What you should do
Extract all lines containing "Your".

Data lines

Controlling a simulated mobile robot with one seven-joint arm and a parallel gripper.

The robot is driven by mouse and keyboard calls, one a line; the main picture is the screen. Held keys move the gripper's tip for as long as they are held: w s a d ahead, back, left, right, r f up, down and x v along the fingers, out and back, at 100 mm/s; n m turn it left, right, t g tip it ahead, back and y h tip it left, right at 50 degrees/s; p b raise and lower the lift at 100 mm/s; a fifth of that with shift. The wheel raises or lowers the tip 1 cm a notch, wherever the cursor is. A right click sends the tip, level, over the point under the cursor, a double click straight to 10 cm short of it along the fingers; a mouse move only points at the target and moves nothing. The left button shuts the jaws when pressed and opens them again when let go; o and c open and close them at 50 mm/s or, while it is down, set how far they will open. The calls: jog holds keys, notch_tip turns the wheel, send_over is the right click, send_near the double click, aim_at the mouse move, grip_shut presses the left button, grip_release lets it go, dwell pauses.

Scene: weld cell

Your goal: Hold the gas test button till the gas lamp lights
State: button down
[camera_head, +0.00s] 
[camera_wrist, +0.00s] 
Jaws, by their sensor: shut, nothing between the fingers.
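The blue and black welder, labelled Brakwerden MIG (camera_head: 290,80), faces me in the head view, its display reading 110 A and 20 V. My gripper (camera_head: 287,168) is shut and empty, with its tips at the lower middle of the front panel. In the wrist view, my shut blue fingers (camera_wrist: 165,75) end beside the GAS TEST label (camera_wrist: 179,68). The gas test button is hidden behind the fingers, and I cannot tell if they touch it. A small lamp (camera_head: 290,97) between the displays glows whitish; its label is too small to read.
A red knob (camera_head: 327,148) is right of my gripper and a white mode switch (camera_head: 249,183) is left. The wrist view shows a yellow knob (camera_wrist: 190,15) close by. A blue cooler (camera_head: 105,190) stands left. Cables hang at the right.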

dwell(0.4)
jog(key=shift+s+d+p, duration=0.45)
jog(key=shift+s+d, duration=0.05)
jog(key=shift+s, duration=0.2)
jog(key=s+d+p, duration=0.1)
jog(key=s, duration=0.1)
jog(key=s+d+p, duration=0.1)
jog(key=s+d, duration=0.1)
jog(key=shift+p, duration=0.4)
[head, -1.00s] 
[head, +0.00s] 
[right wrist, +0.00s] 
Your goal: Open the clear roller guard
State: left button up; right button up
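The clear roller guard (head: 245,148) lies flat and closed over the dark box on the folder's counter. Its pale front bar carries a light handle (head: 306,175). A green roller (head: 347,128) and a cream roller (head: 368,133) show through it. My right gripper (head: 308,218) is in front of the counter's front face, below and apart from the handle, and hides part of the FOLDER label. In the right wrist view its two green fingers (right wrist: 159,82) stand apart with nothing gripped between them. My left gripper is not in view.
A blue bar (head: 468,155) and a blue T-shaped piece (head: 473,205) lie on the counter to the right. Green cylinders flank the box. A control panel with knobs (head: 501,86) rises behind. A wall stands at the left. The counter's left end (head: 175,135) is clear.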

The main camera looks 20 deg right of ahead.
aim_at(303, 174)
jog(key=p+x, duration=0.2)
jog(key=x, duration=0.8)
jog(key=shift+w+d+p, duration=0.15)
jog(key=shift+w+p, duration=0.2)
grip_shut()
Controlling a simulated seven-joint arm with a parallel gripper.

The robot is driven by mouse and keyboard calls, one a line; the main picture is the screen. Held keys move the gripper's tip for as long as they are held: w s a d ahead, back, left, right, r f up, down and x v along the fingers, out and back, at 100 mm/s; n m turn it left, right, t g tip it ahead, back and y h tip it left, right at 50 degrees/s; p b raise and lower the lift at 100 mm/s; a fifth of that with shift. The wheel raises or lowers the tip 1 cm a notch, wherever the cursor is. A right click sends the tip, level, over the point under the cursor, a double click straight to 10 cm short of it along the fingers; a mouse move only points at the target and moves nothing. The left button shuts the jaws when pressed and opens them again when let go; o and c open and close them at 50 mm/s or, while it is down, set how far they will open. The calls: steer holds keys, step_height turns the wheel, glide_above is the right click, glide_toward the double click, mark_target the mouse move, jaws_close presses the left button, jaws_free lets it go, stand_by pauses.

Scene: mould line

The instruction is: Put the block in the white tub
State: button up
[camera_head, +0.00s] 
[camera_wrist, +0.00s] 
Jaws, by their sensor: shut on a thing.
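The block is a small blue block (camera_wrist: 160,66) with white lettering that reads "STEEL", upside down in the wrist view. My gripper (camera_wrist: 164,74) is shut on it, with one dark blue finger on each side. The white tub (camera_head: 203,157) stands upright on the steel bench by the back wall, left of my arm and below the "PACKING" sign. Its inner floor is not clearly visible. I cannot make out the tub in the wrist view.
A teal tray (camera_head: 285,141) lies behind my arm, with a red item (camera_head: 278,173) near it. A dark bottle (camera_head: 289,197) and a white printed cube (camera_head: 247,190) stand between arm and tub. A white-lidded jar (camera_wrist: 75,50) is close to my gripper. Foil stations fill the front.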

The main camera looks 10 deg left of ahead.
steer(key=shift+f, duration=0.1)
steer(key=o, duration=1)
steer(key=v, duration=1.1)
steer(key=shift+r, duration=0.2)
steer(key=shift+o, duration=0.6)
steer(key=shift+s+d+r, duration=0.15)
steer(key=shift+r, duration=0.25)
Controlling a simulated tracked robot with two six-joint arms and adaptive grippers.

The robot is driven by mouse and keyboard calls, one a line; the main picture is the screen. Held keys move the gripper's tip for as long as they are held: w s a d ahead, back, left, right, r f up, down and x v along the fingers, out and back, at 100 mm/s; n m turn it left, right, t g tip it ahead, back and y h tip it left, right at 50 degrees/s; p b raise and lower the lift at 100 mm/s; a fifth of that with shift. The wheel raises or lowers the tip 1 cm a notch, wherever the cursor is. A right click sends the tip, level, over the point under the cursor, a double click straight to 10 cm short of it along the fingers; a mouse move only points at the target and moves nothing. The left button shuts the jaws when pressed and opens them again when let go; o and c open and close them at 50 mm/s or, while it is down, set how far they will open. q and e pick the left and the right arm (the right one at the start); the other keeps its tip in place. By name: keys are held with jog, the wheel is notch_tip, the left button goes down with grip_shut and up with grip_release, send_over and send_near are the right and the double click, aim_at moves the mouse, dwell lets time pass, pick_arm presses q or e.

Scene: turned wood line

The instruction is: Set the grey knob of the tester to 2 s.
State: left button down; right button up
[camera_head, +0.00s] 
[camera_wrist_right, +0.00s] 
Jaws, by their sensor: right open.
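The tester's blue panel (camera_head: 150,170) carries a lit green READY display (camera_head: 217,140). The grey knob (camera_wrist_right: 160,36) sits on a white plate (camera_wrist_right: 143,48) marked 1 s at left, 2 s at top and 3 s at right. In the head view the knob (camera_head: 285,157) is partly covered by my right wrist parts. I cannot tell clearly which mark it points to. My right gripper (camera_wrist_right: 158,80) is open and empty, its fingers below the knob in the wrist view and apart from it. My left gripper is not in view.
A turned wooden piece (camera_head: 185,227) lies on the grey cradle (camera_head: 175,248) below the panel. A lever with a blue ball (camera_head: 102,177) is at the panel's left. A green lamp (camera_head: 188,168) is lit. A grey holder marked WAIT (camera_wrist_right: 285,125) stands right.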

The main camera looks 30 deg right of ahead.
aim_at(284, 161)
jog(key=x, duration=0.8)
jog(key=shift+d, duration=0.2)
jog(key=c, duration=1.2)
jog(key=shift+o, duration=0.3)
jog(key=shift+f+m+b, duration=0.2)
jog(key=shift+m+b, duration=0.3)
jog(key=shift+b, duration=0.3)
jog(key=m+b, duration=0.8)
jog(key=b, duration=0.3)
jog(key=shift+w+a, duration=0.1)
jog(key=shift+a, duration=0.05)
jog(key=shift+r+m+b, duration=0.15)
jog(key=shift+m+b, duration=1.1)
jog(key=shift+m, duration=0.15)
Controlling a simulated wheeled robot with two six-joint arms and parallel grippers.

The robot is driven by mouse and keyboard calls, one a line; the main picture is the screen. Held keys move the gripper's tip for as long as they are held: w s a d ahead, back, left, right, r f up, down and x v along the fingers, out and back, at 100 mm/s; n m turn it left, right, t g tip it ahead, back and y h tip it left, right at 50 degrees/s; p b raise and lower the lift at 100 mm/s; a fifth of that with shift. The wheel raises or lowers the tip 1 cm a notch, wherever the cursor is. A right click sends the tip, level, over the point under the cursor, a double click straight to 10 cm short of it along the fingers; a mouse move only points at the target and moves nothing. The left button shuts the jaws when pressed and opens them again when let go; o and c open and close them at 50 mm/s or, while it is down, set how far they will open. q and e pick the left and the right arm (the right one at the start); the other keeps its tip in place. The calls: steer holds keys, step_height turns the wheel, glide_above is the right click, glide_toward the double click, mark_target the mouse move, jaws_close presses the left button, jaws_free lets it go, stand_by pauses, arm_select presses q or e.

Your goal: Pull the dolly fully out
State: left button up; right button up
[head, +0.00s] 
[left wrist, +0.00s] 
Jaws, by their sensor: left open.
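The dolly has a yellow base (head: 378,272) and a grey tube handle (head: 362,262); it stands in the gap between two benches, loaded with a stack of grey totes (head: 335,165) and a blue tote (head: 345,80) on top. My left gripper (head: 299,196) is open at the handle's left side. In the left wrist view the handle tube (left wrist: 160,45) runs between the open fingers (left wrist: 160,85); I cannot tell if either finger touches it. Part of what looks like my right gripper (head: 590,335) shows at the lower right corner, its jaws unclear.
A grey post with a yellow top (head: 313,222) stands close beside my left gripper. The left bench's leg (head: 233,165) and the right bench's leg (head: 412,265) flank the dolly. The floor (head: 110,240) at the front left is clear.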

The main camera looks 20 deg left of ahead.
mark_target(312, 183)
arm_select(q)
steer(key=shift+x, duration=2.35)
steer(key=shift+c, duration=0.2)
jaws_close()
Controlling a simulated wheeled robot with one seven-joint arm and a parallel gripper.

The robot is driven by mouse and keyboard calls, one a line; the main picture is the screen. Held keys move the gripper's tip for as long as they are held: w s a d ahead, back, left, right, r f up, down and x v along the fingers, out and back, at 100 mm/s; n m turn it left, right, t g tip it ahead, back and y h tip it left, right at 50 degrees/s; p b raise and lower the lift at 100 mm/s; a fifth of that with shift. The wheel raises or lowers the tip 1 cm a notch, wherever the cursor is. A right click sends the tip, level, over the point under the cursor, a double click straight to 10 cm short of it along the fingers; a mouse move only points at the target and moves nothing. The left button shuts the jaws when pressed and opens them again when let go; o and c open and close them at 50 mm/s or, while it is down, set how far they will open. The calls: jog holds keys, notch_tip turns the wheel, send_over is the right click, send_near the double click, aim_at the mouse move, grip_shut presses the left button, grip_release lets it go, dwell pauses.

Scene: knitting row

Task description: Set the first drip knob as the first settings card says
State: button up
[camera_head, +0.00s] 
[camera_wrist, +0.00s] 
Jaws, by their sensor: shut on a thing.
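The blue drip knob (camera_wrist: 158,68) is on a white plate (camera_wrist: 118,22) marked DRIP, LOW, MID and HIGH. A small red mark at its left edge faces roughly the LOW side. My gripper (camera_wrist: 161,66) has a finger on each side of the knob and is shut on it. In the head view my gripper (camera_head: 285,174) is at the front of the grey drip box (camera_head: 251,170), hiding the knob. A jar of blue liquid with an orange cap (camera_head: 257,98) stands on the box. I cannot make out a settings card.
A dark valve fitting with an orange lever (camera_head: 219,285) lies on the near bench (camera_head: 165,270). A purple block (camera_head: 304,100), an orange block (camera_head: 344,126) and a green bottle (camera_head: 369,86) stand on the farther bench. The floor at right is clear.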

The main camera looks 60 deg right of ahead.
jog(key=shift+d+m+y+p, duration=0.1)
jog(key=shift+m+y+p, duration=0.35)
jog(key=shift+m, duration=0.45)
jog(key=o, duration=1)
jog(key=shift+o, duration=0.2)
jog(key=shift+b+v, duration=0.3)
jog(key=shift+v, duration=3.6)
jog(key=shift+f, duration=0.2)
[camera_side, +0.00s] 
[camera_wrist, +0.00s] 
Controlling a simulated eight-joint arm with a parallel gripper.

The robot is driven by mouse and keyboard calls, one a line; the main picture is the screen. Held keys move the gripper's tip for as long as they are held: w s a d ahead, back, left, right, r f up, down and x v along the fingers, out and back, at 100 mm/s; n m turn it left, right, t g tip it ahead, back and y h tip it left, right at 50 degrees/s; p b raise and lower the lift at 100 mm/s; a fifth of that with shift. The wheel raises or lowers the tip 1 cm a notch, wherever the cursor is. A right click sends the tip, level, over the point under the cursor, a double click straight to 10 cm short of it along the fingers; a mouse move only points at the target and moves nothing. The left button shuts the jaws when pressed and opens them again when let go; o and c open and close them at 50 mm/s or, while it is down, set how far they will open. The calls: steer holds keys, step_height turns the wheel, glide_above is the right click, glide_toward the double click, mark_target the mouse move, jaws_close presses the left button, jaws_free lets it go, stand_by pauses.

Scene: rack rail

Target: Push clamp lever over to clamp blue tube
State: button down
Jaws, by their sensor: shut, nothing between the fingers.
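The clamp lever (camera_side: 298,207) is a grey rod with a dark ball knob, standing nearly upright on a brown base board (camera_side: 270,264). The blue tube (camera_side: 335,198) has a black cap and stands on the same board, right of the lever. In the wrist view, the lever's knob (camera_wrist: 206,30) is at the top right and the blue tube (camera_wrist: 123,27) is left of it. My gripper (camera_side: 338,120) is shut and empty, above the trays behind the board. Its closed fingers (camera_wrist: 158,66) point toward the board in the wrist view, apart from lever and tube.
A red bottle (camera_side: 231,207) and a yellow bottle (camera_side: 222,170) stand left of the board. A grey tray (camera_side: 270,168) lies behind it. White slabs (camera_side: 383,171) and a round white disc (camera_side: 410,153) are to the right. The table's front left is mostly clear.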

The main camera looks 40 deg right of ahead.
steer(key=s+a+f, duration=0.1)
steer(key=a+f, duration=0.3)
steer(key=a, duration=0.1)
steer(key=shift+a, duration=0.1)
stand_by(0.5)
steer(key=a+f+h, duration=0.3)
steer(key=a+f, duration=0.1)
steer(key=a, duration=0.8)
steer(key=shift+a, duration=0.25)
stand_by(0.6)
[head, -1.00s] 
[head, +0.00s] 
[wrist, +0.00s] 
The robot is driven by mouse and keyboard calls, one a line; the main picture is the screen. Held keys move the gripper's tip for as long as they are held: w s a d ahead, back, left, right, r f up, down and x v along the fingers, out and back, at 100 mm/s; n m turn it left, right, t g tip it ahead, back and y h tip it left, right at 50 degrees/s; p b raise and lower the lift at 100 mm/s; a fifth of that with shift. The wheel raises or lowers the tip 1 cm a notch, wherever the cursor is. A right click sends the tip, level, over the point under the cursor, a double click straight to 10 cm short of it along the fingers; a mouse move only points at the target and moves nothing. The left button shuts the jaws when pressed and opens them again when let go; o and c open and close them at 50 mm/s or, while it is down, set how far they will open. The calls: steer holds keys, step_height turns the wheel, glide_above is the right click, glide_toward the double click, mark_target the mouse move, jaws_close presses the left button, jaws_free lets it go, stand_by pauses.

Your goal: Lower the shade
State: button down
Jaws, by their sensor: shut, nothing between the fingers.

Response to the task
Your goal: Hold the gas test button till the gas lamp lights
Your goal: Open the clear roller guard
Your goal: Pull the dolly fully out
Your goal: Lower the shade

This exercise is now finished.